Let’s also dismiss that even more prevalent misconception—particularly amongst us outsiders—that Las Vegas is a big city that doesn’t give a fuck. It most certainly is not. Las Vegas isn’t a big city, but rather a small town which—thanks to a confluence of legislative, geographical and historical events—happens to attract billions of dollars of tourism revenue each year, centered around a single street that mostly lies just outside city limits. Oh, and it very much does give a fuck.
To be clear, when I say Vegas is a small town, I don’t mean it’s a big city with small town attitudes; I’m mean it’s actually a small town. A place where, away from the Strip, you can’t walk into a bar or a coffee shop without bumping in to someone you know by name. A place where the arts scene is confined to two or three blocks, but where a passionate group of local business people and culture-lovers bust their asses every day trying to help it grow. A place where the mayor gets elected time and time again with 85+ percent of the vote, despite his fondness for organized crime, and no one being sure what he actually does.
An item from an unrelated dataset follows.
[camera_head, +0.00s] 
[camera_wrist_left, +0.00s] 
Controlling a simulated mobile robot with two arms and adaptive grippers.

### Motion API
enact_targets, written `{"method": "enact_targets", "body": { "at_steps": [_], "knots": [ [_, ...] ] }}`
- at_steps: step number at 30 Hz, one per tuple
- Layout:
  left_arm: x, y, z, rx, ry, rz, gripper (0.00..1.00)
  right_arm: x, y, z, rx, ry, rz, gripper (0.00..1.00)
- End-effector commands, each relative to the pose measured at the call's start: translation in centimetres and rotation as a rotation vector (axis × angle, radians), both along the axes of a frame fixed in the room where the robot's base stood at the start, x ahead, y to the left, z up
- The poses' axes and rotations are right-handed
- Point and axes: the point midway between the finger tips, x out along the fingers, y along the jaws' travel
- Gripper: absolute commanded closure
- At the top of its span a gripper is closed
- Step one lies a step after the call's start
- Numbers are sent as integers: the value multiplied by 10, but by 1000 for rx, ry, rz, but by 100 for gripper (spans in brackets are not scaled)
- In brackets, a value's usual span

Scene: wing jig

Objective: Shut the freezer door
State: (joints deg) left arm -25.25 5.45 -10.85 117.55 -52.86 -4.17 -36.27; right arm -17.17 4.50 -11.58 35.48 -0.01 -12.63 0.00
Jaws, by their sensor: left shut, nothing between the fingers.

A place where the next mayor will be the old mayor’s wife. A place where foreclosures hit hard, unemployment is amongst the highest in America and where the education budget is being slashed. Again.
Once you realize all of that, suddenly everything else starts to make sense. The distrust of outsiders—particularly reporters; even bloggers—isn’t because the people of Las Vegas are mean; in fact everyone I met was as warm-hearted as the people I’ve met in any town in America.
It’s because every month another journalist or filmmaker comes into their small town and writes the same story, or makes the same movie.
Those writers mention the wedding chapels (ho ho ho), but not the museums; they meet the “larger than life” mayor but not the people actually building businesses and raising families here. And then they fuck off and leave the good people of Las Vegas to continue worrying about their mortgages, or their kids’ schooling or their jobs. And that includes the PR people who—as one admitted under promise of anonymity—don’t want to get fired for “allowing” a rogue journalist to write something bad. “We’re used to controlling the story,” said my source, “we give them a comp and they write what we tell them, and everyone’s safe.”
Me not wanting a comp during my trip (uncharacteristically, I paid for all but three of my rooms—I wanted to see what the hotels were really like, not some sanitized media version) wasn’t a positive sign, it was a red flag: I was up to something. And no one ever got fired for saying no. Furthermore, in a small town, no good can come from negative reviews: when tourism is the lifeblood of a place, every show has to be AMAZING, otherwise—oh God, oh God—people might stop coming.
But of course, the cynics were right weren’t they? Read back the above paragraphs and there it is: the hit-job they feared. Silly old small town Vegas, with its silly terrified people—and clever old me coming in and cleverly understanding what makes the city tick.
Except that’s the precise opposite of how I came to feel about Las Vegas.
I came in to the city with all the swagger of a Strip-striding weekend tourist, ready to confront the place based on my misconception of its size and self-confidence. I wasted a huge amount of time being confused by the defensive attitudes I encountered and being surprised by the culture, the arts scene and how friendly everyone was when I finally got to speak to them.